If someone asked random asshole #3 for a review of Dale Beavers' music, that fella might say it was blunt, straight-forward, unadorned. A self absorbed Nashville music critic, when not sitting at a bar obliviously enraging “blues assholes,” might say that Beavers was the “real deal,” particularly due to the fact that Beavers maintains a strong animus for such polyvalent terms. Beavers might very well dust off the overhand right on the music scene in Nashville, but the assessment would still prove accurate for some whether the object of his ire was out cold on the floor or not.

Dale Beavers on the Jeff Norwood Memorial
Stage at the 2016 Deep Blues Festival
Photo: Bill Steber 
The first time this author slipped the compact disc out of the package and into the small slit in my vehicle’s dashboard, it stayed right there spinning around and around for at least a few days. The first time it started over and began playing the first song, I realized for a second time that it I didn’t want to hit the stop button. It starts off innocent enough—with Beavers, I assume, strumming a single chord up and down at a steady pace, and then the drummer comes in with the classic snare-kick-snare, which brings a bass guitar not-quite-thundering into the mix with the accompaniment of keys, beating hard and straight down onto the ivory, steady, rocking, and true to the rhythm 

It takes a full thirty seconds before the engineer is required to slide up another fader and allow the vocals to inform us of the problem that consumes the mind of Dale Beavers. Not a terribly complicated man, not a man who covets intellectual pursuits in the ivory tower, Beavers has the same type of attitude and concerns as one might expect to find in a host of red-blooded Americans testing the limits of their historically uninhibited freedoms. The sound and tone gives off a fun aesthetic that makes you want to crack a beer and smile at the girl sitting at the end of the bar. It makes you want to dance with her, and it also lets you know that Beavers understands how you feel after getting shot the hell down and squirming back inside that brewskie.

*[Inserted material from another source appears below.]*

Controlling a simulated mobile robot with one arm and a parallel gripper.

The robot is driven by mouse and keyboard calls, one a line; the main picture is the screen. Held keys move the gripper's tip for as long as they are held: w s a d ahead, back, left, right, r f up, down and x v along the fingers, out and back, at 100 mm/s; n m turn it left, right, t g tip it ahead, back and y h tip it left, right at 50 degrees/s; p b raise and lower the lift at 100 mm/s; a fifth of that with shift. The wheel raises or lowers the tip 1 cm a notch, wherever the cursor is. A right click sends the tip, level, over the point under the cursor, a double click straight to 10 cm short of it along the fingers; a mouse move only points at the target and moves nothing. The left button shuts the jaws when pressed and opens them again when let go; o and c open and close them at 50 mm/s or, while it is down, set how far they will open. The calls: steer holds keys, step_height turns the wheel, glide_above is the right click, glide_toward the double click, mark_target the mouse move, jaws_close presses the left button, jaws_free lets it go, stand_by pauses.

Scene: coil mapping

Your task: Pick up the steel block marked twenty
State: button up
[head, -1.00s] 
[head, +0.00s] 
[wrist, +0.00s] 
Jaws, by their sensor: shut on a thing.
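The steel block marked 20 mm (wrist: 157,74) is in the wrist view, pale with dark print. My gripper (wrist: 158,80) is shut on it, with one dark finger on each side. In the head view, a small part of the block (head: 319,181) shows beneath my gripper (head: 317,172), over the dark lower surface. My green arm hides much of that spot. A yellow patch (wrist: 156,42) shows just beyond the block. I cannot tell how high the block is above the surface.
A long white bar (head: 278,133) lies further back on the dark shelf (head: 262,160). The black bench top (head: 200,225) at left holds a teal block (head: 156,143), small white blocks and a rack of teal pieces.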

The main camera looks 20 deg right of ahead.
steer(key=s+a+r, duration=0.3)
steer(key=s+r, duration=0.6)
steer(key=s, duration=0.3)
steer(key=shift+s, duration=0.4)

You will not get a whole lot of answers to the big questions this world has to offer, but you will feel good enough about yourself that you will smile at the other woman, who sits at the other end. Or you might even go after the first woman’s short-haired friend. What I’m trying to impart in the short review is that the music is good; it’s not anymore real that the songs on another record. Every asshole in the room will tell you something different if pressed to define the term “real” or “authentic.” So I know why Beavers does not like such terms. He does not bullshit, period. He may not know what the hell is going on, but he will let you know that he's lost. The songs he plays are not meant to be “real” or “authentic,” which makes the record so damn fun to hear more than once. I’m going to put the record back on right now. Do yourself a favor and do the same.

Dale Beavers (guitar) performs with esteemed Columbian 
attorney Portuondo Guapado, (drums) the fifth 
cousin once removed from folklorist Tary Owens.
Photo: Bill Steber
Beavers music is reflective of the blues traditions and artists for whom he worked over the years, but it should be stressed that now as a solo artist, who has stepped out from behind these purveyors of tradition, that he has managed to take on elements of different styles and build a conglomeration that on his record comes across squarely his own. He achieves this sound, in part, by embracing the stripped-bare tone of the mid-Delta from which he came, refusing to dress it up too much, and roundly rejecting the modulation and adulterating digital devices that came to plague so many children of the eighties.  If you see him performing, tell him he's still the prettiest baby from Chicot County. Then you may need to duck and cover. He is Dale Beavers, American, and these colors don't run.  


- T. DeWayne Moore

[The below track is track 1 on the album--described at the top]


Monday, September 25, 2017

Kill "em and Burn It All, Or Don't and Act Normal

Wade Walton: Blues of a Most Conservative Bent
By Jessie Haynes - 1976

Although he usually sings to himself, his blues echo in the hearts of his listeners. He uses this method of self-expression to drive away the blues and to relieve his mind of them.

He opens up this emotional safety valve that imprisons feelings of anger, hurt and resentment, simultaneously enriching his music as he releases the disappointment and frustration without physically harming a soul. He should but won't engage in violence to free himself from oppression.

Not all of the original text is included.